THE TIGER by John Vaillant

Book Quote:

“Hunger and revenge are not desires that human beings usually experience at the same time, but these primordial drives appeared to merge in the mind and body of this tiger such that one evolved almost seamlessly into the other. The killing and consumption of Markov may have accidentally satisfied two unrelated impulses: the neutralizing of a threat and competitor and an easy meal. But tigers are quick studies and they are, in their way, analytical: there is no doubt that they absorb and remember relevant data and learn from their experiences, accidental or otherwise. If they produce successful results, the tiger will seek to re-recreate those circumstances as closely as possible. Humans, this tiger had discovered (or perhaps had always known), were as easy as dogs to locate and kill. If the wind was wrong and the tiger couldn’t smell them, he could still hear them, and that sound carried a compelling new message. Now, a person stepping outside to split a few sticks of kindling might as well be ringing a dinner bell.”

Book Review:

Review by Bonnie Brody  (DEC 10, 2010)

John Vaillant, author of The Golden Spruce, has written another exciting, page-turning book. For those of you not familiar with The Golden Spruce, it is about a tree worshipped by the Haida Indians in British Columbia. A mutant golden color, this tree had religious and spiritual significance for the Haida people. A renegade man with super physical abilities decided, in his disturbed thinking, that this tree must come down. How the townspeople and Haida Indians dealt with this loss, along with the history of this man’s life, is the subject of this book. Mr. Vaillant also examines the socio-cultural, economic, and history of British Columbia as it pertains to the felling of this tree.

In The Tiger, Mr. Vaillant’s latest book, he tells the story of a rogue tiger in southeast Russia that, in 1997, turns to man-eating. He also relates the stories of the men the tiger kills and those who hunt the tiger down. In the background of the tiger adventure, is the story of the socio-cultural milieu of Russia before and following Perestroika. Because Primorye, the area in Russia where tigers are found, is so close to China and Korea, we get to learn a lot about the interactions of these countries and their roles in poaching, hunting, and conservation efforts.

The story is a compelling, adventurous page-turner.

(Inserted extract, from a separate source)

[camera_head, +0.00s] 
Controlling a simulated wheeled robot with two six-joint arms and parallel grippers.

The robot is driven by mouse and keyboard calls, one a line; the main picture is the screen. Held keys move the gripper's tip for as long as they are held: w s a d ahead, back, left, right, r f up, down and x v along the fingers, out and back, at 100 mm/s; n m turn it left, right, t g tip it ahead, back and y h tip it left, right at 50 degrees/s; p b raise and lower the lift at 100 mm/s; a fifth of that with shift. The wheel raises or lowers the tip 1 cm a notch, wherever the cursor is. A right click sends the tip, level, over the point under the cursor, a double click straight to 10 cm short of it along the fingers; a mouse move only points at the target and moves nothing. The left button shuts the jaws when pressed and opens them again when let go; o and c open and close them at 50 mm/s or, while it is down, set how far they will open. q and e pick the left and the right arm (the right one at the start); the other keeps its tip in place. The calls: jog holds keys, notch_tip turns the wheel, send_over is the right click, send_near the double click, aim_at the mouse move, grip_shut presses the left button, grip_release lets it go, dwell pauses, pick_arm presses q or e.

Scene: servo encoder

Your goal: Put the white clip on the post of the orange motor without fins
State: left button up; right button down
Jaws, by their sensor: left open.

It starts off with a tiger who is hunting a man named Markov. Markov is one of a few hundred settlers in this very rural Taiga area whose central town is Sobolonye. Once a thriving settlement based on coal production, the coal production is now shut down. Most people resettled to other areas of Russia but a few, mostly hunters, end-of-the-roaders, poachers, and those who loved the land, remained. Markov is a bit of all of these. He is known for his large presence, sense of humor, and charisma. He lived in Sobolonye but kept a cabin deep in the Taiga where he hunted and poached. One day, as Markov and his dog were approaching his cabin, he was attacked by an Amur tiger and killed. He managed to get off one shot, injuring the tiger’s paw. The only parts of Markov left were a “hand without an arm and a head without a face.”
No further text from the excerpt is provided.